## What you will do:
Return the line containing "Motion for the" and all lines after it exactly; stop at the end of the material.

************

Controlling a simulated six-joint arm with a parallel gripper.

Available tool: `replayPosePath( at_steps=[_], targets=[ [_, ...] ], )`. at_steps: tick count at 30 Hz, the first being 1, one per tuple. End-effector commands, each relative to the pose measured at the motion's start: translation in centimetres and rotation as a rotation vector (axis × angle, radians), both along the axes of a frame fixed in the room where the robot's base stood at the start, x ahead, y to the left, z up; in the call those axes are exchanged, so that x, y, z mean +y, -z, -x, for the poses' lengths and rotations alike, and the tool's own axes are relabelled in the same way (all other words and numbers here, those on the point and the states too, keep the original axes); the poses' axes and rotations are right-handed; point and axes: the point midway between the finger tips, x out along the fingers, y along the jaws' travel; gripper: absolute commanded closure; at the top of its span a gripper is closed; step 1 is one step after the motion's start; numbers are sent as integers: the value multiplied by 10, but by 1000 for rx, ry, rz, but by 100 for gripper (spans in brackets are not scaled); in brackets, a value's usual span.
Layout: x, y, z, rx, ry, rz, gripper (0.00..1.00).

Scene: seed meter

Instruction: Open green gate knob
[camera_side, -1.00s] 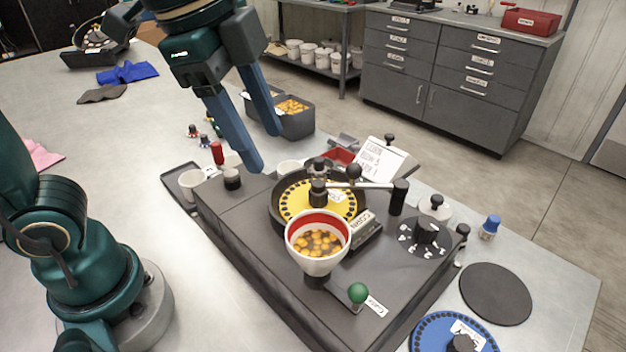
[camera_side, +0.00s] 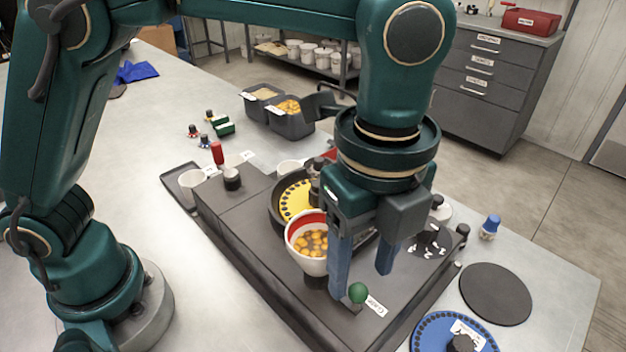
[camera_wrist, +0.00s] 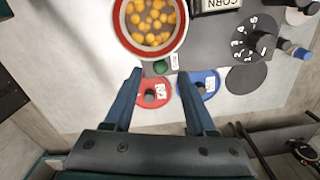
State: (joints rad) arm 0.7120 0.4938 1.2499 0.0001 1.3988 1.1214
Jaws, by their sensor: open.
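The green gate knob (camera_side: 357,293) is a small round ball on the front corner of the dark machine base, beside a white label. In the wrist view the green knob (camera_wrist: 160,67) shows just below the seed bowl, beyond the fingertips and between their lines. My gripper (camera_side: 362,282) is open and empty, its blue fingers pointing down. In the side view its left finger comes down right beside the knob, overlapping the knob's edge; whether they touch I cannot tell. The white seed bowl (camera_side: 292,238) with a red inner band holds yellow seeds close to the left finger.
The yellow seed plate (camera_side: 290,203) sits behind the bowl, partly hidden by my gripper. A numbered dial (camera_wrist: 254,42) is to the right. A blue plate (camera_side: 432,335) and a dark disc (camera_side: 495,294) lie on the table at right. A red plate (camera_wrist: 163,97) shows below the knob.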

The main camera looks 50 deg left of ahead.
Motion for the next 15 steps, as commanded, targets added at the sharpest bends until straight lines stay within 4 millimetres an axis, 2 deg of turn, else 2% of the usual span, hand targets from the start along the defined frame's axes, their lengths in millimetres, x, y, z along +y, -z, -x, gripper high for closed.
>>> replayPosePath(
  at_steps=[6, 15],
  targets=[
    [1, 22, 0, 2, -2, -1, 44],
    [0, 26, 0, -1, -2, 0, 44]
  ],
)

************

## Final result:
Motion for the next 15 steps, as commanded, targets added at the sharpest bends until straight lines stay within 4 millimetres an axis, 2 deg of turn, else 2% of the usual span, hand targets from the start along the defined frame's axes, their lengths in millimetres, x, y, z along +y, -z, -x, gripper high for closed.
>>> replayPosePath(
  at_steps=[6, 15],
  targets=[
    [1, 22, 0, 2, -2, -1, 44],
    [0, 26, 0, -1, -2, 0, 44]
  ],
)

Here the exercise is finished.